**Prompt**
Below is a set of records; print all of them exactly as written.

**Entries provided**

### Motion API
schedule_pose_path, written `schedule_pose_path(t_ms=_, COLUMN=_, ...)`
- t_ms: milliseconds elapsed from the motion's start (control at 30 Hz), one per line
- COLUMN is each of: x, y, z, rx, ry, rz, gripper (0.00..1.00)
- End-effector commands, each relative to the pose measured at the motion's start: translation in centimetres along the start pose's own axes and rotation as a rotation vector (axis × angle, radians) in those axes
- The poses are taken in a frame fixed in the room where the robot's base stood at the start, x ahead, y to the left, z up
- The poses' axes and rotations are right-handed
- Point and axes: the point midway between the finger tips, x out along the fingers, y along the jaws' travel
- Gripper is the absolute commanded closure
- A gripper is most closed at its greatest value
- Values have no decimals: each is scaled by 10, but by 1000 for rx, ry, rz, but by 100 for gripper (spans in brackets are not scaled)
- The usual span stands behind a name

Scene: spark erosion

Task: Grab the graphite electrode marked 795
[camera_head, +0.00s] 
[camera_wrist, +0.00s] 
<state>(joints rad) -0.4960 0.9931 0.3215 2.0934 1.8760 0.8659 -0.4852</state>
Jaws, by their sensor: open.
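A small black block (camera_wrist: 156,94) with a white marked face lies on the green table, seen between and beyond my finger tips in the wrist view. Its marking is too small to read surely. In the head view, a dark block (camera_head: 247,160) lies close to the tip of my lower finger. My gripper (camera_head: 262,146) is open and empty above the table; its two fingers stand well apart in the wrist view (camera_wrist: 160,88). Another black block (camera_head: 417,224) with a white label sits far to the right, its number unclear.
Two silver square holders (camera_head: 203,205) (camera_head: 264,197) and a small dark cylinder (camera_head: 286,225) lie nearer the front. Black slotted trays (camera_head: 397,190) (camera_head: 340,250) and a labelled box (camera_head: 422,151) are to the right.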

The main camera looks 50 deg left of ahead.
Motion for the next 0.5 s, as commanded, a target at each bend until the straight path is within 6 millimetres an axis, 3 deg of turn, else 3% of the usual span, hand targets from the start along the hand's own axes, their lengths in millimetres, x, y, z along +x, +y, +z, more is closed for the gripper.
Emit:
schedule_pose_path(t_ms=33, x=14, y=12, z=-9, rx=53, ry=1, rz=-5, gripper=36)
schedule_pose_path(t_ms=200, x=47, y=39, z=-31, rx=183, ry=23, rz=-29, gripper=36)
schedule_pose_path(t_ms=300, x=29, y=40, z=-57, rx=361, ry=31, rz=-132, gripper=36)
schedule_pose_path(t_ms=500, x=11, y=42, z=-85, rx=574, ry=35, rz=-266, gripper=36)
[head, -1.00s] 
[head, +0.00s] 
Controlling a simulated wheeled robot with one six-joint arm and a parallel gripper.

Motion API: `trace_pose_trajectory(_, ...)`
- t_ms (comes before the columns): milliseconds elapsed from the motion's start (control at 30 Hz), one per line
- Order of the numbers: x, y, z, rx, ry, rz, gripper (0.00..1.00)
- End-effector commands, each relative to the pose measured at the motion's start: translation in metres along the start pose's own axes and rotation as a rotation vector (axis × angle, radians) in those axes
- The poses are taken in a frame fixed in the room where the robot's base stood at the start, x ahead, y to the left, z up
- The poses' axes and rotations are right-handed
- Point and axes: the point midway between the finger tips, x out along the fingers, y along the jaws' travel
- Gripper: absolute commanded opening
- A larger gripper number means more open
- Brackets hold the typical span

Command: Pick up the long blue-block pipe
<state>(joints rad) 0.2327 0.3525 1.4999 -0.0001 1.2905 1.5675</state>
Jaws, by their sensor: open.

**Reply**
### Motion API
schedule_pose_path, written `schedule_pose_path(t_ms=_, COLUMN=_, ...)`
- t_ms: milliseconds elapsed from the motion's start (control at 30 Hz), one per line
- COLUMN is each of: x, y, z, rx, ry, rz, gripper (0.00..1.00)
- End-effector commands, each relative to the pose measured at the motion's start: translation in centimetres along the start pose's own axes and rotation as a rotation vector (axis × angle, radians) in those axes
- The poses are taken in a frame fixed in the room where the robot's base stood at the start, x ahead, y to the left, z up
- The poses' axes and rotations are right-handed
- Point and axes: the point midway between the finger tips, x out along the fingers, y along the jaws' travel
- Gripper is the absolute commanded closure
- A gripper is most closed at its greatest value
- Values have no decimals: each is scaled by 10, but by 1000 for rx, ry, rz, but by 100 for gripper (spans in brackets are not scaled)
- The usual span stands behind a name

Scene: spark erosion

Task: Grab the graphite electrode marked 795
[camera_head, +0.00s] 
[camera_wrist, +0.00s] 
<state>(joints rad) -0.4960 0.9931 0.3215 2.0934 1.8760 0.8659 -0.4852</state>
Jaws, by their sensor: open.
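A small black block (camera_wrist: 156,94) with a white marked face lies on the green table, seen between and beyond my finger tips in the wrist view. Its marking is too small to read surely. In the head view, a dark block (camera_head: 247,160) lies close to the tip of my lower finger. My gripper (camera_head: 262,146) is open and empty above the table; its two fingers stand well apart in the wrist view (camera_wrist: 160,88). Another black block (camera_head: 417,224) with a white label sits far to the right, its number unclear.
Two silver square holders (camera_head: 203,205) (camera_head: 264,197) and a small dark cylinder (camera_head: 286,225) lie nearer the front. Black slotted trays (camera_head: 397,190) (camera_head: 340,250) and a labelled box (camera_head: 422,151) are to the right.

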The main camera looks 50 deg left of ahead.
Motion for the next 0.5 s, as commanded, a target at each bend until the straight path is within 6 millimetres an axis, 3 deg of turn, else 3% of the usual span, hand targets from the start along the hand's own axes, their lengths in millimetres, x, y, z along +x, +y, +z, more is closed for the gripper.
Emit:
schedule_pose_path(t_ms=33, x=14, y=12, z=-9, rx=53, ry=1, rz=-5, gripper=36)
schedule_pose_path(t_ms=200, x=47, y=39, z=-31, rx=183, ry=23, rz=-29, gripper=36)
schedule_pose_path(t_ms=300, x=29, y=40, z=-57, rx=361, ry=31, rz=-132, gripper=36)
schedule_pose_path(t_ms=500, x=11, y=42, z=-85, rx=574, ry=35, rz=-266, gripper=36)
[head, -1.00s] 
[head, +0.00s] 
Controlling a simulated wheeled robot with one six-joint arm and a parallel gripper.

Motion API: `trace_pose_trajectory(_, ...)`
- t_ms (comes before the columns): milliseconds elapsed from the motion's start (control at 30 Hz), one per line
- Order of the numbers: x, y, z, rx, ry, rz, gripper (0.00..1.00)
- End-effector commands, each relative to the pose measured at the motion's start: translation in metres along the start pose's own axes and rotation as a rotation vector (axis × angle, radians) in those axes
- The poses are taken in a frame fixed in the room where the robot's base stood at the start, x ahead, y to the left, z up
- The poses' axes and rotations are right-handed
- Point and axes: the point midway between the finger tips, x out along the fingers, y along the jaws' travel
- Gripper: absolute commanded opening
- A larger gripper number means more open
- Brackets hold the typical span

Command: Pick up the long blue-block pipe
<state>(joints rad) 0.2327 0.3525 1.4999 -0.0001 1.2905 1.5675</state>
Jaws, by their sensor: open.

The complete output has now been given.